But I'm less concerned with the kiss and its voyeurs than I am with the simile in the poem's second stanza. Bass writes the lovers "kissed lavish / kisses like the ocean in the early morning." At first I was like — that's so dull, a missed opportunity, an okay image that falls flat because a kiss is nothing like an ocean and the simile does nothing to change that perception—has done nothing yet, that is.
I should say that I also found the poem neither here nor there at this point: strong imagery, strong verbs, but nothing that sucked me in the way that kiss sucked in its onlookers. The first stanza was fine, and the second began in a dull mode, using two short, flat sentences in a single line to start an "unattractive" description of the couple:
Neither of them was young. His beard was gray.
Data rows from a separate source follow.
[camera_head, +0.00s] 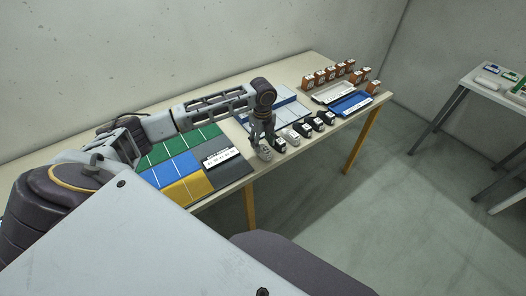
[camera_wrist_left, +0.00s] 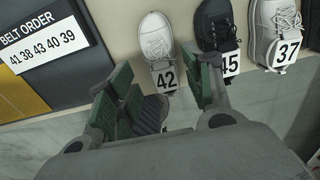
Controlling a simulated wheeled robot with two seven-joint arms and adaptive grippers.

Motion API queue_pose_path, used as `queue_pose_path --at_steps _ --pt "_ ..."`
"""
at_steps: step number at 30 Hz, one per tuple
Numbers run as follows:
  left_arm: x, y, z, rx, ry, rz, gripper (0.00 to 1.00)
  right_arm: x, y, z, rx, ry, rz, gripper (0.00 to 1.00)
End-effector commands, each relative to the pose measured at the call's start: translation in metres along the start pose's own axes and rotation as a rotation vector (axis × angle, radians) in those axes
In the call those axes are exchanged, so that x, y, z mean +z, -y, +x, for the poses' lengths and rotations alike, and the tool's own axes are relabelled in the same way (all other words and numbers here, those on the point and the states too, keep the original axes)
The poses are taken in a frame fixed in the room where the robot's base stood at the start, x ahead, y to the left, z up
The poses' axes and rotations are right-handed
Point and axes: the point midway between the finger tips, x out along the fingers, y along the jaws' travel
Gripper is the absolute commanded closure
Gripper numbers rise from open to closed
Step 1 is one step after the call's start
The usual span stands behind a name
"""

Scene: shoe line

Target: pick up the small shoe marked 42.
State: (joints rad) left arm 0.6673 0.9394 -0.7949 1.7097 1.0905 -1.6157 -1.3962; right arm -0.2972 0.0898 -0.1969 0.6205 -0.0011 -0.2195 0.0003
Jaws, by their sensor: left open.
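The small shoe marked 42 (camera_wrist_left: 156,38) is light grey-white with laces. It lies on the table with its toe away from me and its 42 tag (camera_wrist_left: 167,79) at the near edge. In the head view the shoe (camera_head: 264,154) is just below my left gripper (camera_head: 262,136). In the left wrist view my left gripper (camera_wrist_left: 165,92) is open, its green-padded fingers on either side of the tag end. I cannot tell whether either finger touches the shoe. My right gripper is not in view.
A black shoe marked 45 (camera_wrist_left: 220,25) stands close to the right finger, then a white shoe marked 37 (camera_wrist_left: 275,25). The belt order card (camera_wrist_left: 45,42) lies on the mat at left. Blue (camera_head: 351,104) and white trays and orange boxes stand farther right.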

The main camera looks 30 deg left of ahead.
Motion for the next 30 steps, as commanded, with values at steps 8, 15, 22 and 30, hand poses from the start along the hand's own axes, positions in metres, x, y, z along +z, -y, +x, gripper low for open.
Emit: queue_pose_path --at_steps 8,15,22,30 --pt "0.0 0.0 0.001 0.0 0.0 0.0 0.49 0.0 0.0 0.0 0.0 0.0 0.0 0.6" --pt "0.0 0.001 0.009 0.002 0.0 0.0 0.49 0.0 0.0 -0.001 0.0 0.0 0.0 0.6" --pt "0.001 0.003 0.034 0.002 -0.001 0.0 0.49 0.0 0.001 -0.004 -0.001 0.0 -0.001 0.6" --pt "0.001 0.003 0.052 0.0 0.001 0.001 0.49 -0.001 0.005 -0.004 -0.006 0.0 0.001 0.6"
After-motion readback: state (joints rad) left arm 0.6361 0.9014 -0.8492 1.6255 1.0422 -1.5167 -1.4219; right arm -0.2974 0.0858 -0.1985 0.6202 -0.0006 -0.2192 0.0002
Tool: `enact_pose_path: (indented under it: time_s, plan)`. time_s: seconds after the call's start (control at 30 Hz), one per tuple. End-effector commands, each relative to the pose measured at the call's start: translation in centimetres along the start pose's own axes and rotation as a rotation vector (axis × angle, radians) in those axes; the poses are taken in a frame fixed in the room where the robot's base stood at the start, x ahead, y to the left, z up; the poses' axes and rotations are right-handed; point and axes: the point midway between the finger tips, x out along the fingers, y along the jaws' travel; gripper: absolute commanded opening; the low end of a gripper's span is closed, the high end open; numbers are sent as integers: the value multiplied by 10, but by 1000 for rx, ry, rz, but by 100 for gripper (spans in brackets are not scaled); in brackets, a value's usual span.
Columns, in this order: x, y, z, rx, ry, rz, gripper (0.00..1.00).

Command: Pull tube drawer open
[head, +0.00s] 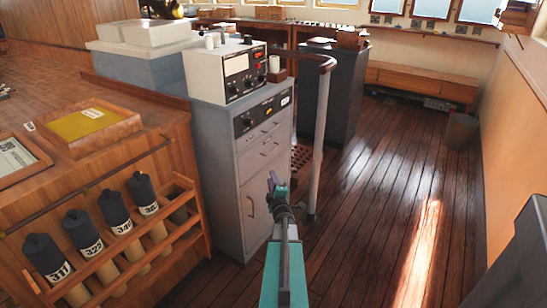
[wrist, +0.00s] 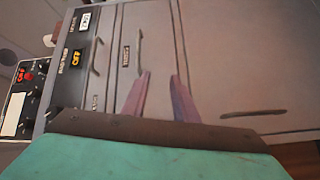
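A grey cabinet (head: 222,165) stands left of centre in the head view. Its front has an upper drawer handle (head: 257,130), a second drawer handle (head: 269,148) and a lower door. In the wrist view the cabinet front lies sideways, with the upper handle (wrist: 95,57), the second handle (wrist: 138,42), a small label plate (wrist: 126,56) and the door handle (wrist: 253,113). No drawer looks pulled out; I cannot read which is the tube drawer. My gripper (head: 276,186) is in front of the cabinet. In the wrist view its fingers (wrist: 160,76) are apart, with nothing between them.
A white instrument box (head: 235,75) sits on the cabinet. A grey post with a dark rail (head: 320,125) stands close to its right. A wooden rack (head: 130,262) with several dark-capped tubes is at left. The plank floor (head: 400,190) to the right is clear.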

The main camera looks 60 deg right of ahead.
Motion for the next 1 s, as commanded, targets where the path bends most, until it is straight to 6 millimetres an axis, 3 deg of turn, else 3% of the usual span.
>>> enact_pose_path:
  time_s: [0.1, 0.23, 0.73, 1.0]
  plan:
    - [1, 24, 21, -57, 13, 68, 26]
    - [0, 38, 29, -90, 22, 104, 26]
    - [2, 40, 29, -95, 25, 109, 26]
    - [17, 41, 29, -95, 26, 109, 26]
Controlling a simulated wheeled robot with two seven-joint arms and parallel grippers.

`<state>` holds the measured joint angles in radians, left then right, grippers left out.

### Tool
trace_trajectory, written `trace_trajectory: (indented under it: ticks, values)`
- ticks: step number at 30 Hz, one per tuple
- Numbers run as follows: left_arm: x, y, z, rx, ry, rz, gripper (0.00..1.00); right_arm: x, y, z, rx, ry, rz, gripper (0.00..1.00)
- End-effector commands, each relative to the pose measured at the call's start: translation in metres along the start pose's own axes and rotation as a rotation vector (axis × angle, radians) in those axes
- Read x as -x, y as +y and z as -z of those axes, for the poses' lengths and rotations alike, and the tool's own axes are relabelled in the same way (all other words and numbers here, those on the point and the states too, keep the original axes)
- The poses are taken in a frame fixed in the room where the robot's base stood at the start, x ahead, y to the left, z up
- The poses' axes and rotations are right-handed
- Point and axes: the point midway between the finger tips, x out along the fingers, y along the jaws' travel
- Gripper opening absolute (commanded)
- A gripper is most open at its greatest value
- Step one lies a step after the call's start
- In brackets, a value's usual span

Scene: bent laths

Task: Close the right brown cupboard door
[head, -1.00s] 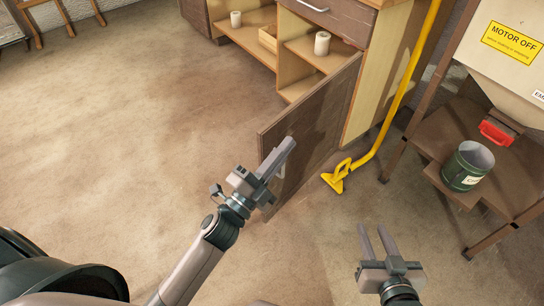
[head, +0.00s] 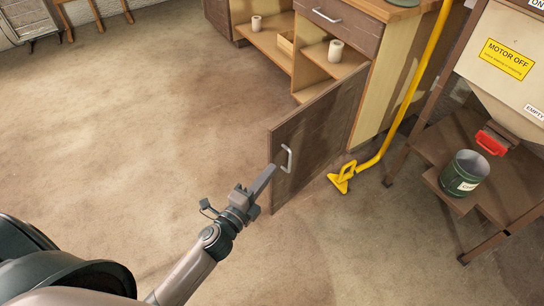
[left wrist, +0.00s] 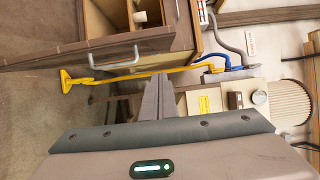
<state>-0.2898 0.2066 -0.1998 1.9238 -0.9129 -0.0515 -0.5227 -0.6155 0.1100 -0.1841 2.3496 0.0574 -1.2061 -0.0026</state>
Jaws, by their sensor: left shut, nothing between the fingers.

She carried a few extra pounds you could imagine
her saying she had to lose. But they kissed lavish
kisses like the ocean in the early morning,
Of course, those opening lines are a setup. Rather than stop that simile after a single line, Bass continues to work the metaphor, describing how the kiss/ocean "gathers and swells, sucking / each rock under, swallowing it / again and again. Drawing that comparison out over a few lines is extraordinary, allowing it a chance not just to be a comparison but a synthesis of the two disparate images. The verbs gather, swells, sucking, swallowing apply as well to the tide as they do to the embrace. It's a great example of why poets should be careful not to stop their metaphors short, but to work them out. They can always be pared back if that's what the poem desires.
The other thing I like about this kiss/ocean is that the simile really becomes the poem's center, even more so than the kiss. The kiss is the audience's central image, but not the poetry's. What I mean by this is that the description of the ocean not only sensualizes the kiss by being sensual itself but acts as something of a scaffold for the workings of the rest of the poem. Imagistically, it is the most sensual part of the piece—the literal descriptions of the kissers and their kiss don't come close. More importantly, the movement of the poem from stanza to stanza follows the movements of a tide, rushing in and easing out, extending at times with great velocity, others with a benign steadiness. This can be seen in Bass' use of mini-catalogues: each stanza begins with some scene-setting narrative, then dives into these brief but very imaginative lists, which, for me, is where the poem most succeeds. Bass' kiss/ocean, placed in the middle of the poem, seems to be the fulcrum on which this back-and-forth occurs. It becomes the center of the poetry and, for me, the imagination of the poem even though the kiss remains the center of attention.
I find the ocean a good central metaphor for "Gate C22" for another reason, too. The shoreline with its rising and falling tide is a place of gatherings and departures—the flotsam washes onto shore, the beach junk washes out. In and out, coming and going, landings and departures—it's an airport. How perfect!
I think the first person to really drive home to me the point of expanding a metaphor (remembering it can also be pared back) was Steve Orlen. We were reviewing some poems of mine when he commented that I had taken a just-okay image and turned it into something special by working it out over the course of several lines. I had been oblivious to this fact, but since then have made a point of looking to see how I and others use metaphor in our poems. For Orlen—at least in our conversations—it was often a matter of rhythm, growing an image in order for the language to keep up its music. But, as it does in Bass' poem, expanding the analogy can also give the imagination room to grow, infiltrating and invigorating the rest of the poem.